Happily, sides are more generous, and it’s a good thing, because most were very good. The best was a dill potato salad in clean, creamy dressing instead of mayo or egg, all of the green herb making a refreshing foil to the meat. Coleslaw was bright, classic, and unfussy, and “Jimmie Beans” were an excellent take on standard barbecue beans with brown and black beans, bell peppers, and sausage floating in a medium-bodied, savory sauce with no hint of cloying sugar. Only the mac and cheese stood out as just average, and could have used a bit more cheesy oomph.

Mecca Bos

While the pulled pork cried out for saucy moisture, the other meats posed an interesting conundrum: The unadorned meat is so great on its own, you might be torn over whether to use any of the five delectable sauces. But if you do, you'll find them singular in flavor. The apple cider and mustard sauce tasted of little more than those two things, and “Diablo’s Batch” was peppery and legitimately hot. Even the sweeter selections tasted of brown sugar, molasses, and spice cabinet rather than one-note sugar.

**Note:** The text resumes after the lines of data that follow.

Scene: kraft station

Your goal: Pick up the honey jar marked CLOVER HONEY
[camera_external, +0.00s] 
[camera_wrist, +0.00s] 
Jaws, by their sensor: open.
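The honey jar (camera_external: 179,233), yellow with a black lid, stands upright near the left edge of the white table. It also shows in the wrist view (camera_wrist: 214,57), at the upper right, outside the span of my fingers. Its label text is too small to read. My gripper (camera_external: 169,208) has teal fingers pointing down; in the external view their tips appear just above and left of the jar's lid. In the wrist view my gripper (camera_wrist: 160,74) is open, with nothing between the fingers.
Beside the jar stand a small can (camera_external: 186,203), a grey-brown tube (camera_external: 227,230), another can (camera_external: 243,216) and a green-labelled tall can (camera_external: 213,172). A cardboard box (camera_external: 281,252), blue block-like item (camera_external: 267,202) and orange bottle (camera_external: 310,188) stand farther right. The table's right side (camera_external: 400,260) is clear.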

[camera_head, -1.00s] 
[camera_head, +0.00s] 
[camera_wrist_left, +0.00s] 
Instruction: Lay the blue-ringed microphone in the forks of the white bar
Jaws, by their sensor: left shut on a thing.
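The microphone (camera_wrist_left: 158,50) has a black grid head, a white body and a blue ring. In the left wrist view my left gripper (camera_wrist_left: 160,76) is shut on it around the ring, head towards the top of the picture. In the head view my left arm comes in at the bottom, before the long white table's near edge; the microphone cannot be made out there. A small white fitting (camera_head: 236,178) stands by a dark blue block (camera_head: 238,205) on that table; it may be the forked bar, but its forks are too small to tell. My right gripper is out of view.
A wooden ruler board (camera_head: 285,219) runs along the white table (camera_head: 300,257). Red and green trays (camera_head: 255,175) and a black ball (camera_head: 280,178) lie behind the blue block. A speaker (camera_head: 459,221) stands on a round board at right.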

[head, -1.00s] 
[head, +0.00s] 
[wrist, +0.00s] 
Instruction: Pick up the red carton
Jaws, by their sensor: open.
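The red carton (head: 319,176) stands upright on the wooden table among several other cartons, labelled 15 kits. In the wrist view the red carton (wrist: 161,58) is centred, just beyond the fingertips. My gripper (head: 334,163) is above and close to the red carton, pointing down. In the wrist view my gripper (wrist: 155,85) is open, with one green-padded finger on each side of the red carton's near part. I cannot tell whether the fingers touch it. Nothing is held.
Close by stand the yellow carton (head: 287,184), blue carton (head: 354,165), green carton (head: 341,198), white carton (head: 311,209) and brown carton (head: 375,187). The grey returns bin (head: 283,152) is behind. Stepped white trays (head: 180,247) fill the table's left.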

Old Southern has also hopped on the “bowl” train, with an option to dress up a base of beans and rice or mashed potatoes with your choice of meats and sides. At first blush this looks a little contradictory to the spirit of barbecue. But on second thought, it renders things like ribs and other difficult-to-maneuver items more convenient for an on-the-go lunch.

Few culinary traditions get people as frenzied as barbecue, and it’s inevitable you’re going to hear at least one of these terms get bandied around in any given conversation: “authentic,” “Kansas City,” or “bark.” As I recently told an Old Southern skeptic: Drive to KC if you want to, but our Twin Cities finally has its own true blue burgeoning barbecue scene, and Old Southern Smokehouse is a contender within it.

Will it need time to prove itself? Yes. Surely more than any unknown taking a first crack at putting meat over smoke. The fame behind this particular name will be difficult to shake, and the idea that Old Southern is just a “Famous Dave’s spin-off” is an already pervasive one, even though there’s no Dave in the new name.

New restaurant jitters and the unevenness we experienced with portion size might not be so easily shaken off, and first-time disappointments might not be forgiven.

And that’s a fate that could be a shame for all involved, because there seems to be really good stuff here. Good stuff that could help secure Midwestern barbecue a place on the serious smoked meats map.